• WRITTEN PROBLEM:
No images are to be carried over; print all other material exactly as it stands.
****************************************
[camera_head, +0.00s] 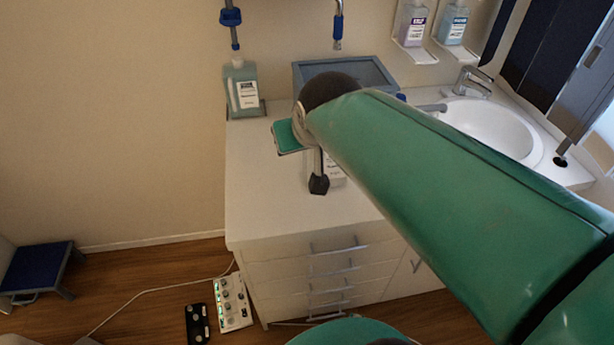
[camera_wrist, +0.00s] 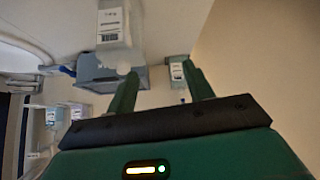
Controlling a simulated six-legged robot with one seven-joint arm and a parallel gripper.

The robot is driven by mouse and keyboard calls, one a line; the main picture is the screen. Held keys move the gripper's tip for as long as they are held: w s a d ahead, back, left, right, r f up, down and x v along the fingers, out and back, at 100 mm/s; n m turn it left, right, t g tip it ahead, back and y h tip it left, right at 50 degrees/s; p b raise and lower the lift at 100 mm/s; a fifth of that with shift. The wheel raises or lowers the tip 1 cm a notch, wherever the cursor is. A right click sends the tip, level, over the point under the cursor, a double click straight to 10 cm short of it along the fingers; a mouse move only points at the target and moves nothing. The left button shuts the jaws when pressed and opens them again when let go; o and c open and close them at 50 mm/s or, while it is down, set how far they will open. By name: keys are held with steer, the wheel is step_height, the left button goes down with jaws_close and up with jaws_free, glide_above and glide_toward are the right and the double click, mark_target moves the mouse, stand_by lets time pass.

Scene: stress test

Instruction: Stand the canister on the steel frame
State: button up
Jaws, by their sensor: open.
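A pale, translucent canister with a white label (camera_wrist: 112,28) is close in the wrist view, which shows the scene upside down. In the head view its labelled lower part (camera_head: 335,172) shows on the counter, mostly hidden behind my arm. My gripper (camera_wrist: 162,70) is open and empty. Its two green fingers point towards the counter's back, and the canister is apart from them, beyond the left finger in the wrist view. A second labelled greenish bottle (camera_head: 241,88) stands at the back left on a dark grey base (camera_head: 262,112), perhaps the steel frame; I cannot tell for certain.
A grey-blue lidded box (camera_head: 372,72) stands against the back wall. The sink (camera_head: 490,130) and tap are on the right. Wall dispensers (camera_head: 453,24) hang above. The white counter (camera_head: 262,190) is bare at front left. Cabled devices (camera_head: 232,302) and a blue step (camera_head: 38,265) are on the floor.

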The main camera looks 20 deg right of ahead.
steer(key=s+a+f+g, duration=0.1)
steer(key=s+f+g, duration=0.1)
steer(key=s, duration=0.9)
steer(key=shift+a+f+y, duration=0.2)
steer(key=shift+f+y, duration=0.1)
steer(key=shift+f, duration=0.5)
****************************************
• WRITTEN RESPONSE:
[camera_head, +0.00s] 
[camera_wrist, +0.00s] 
Controlling a simulated six-legged robot with one seven-joint arm and a parallel gripper.

The robot is driven by mouse and keyboard calls, one a line; the main picture is the screen. Held keys move the gripper's tip for as long as they are held: w s a d ahead, back, left, right, r f up, down and x v along the fingers, out and back, at 100 mm/s; n m turn it left, right, t g tip it ahead, back and y h tip it left, right at 50 degrees/s; p b raise and lower the lift at 100 mm/s; a fifth of that with shift. The wheel raises or lowers the tip 1 cm a notch, wherever the cursor is. A right click sends the tip, level, over the point under the cursor, a double click straight to 10 cm short of it along the fingers; a mouse move only points at the target and moves nothing. The left button shuts the jaws when pressed and opens them again when let go; o and c open and close them at 50 mm/s or, while it is down, set how far they will open. By name: keys are held with steer, the wheel is step_height, the left button goes down with jaws_close and up with jaws_free, glide_above and glide_toward are the right and the double click, mark_target moves the mouse, stand_by lets time pass.

Scene: stress test

Instruction: Stand the canister on the steel frame
State: button up
Jaws, by their sensor: open.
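A pale, translucent canister with a white label (camera_wrist: 112,28) is close in the wrist view, which shows the scene upside down. In the head view its labelled lower part (camera_head: 335,172) shows on the counter, mostly hidden behind my arm. My gripper (camera_wrist: 162,70) is open and empty. Its two green fingers point towards the counter's back, and the canister is apart from them, beyond the left finger in the wrist view. A second labelled greenish bottle (camera_head: 241,88) stands at the back left on a dark grey base (camera_head: 262,112), perhaps the steel frame; I cannot tell for certain.
A grey-blue lidded box (camera_head: 372,72) stands against the back wall. The sink (camera_head: 490,130) and tap are on the right. Wall dispensers (camera_head: 453,24) hang above. The white counter (camera_head: 262,190) is bare at front left. Cabled devices (camera_head: 232,302) and a blue step (camera_head: 38,265) are on the floor.

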The main camera looks 20 deg right of ahead.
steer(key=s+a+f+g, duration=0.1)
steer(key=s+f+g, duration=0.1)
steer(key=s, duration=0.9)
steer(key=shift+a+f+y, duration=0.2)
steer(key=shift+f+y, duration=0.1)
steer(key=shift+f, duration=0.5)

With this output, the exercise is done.